Data lines:
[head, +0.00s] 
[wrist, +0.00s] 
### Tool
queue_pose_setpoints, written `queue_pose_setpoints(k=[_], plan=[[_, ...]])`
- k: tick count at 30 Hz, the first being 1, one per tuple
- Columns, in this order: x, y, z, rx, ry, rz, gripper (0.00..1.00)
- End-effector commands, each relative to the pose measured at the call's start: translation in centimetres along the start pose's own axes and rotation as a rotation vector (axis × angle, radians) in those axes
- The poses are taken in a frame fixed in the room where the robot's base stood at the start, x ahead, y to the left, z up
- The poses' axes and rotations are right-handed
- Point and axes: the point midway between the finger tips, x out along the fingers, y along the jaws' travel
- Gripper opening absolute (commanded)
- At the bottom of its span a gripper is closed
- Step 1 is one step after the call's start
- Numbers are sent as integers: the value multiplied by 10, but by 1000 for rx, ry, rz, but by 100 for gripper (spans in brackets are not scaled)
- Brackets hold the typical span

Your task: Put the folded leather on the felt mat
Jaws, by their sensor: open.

Short task: Starting at the line that contains "- At the bottom", copy each line exactly through the end of the listing above. Include that first line and the last one, and add nothing.

Reply:
- At the bottom of its span a gripper is closed
- Step 1 is one step after the call's start
- Numbers are sent as integers: the value multiplied by 10, but by 1000 for rx, ry, rz, but by 100 for gripper (spans in brackets are not scaled)
- Brackets hold the typical span

Your task: Put the folded leather on the felt mat
Jaws, by their sensor: open.

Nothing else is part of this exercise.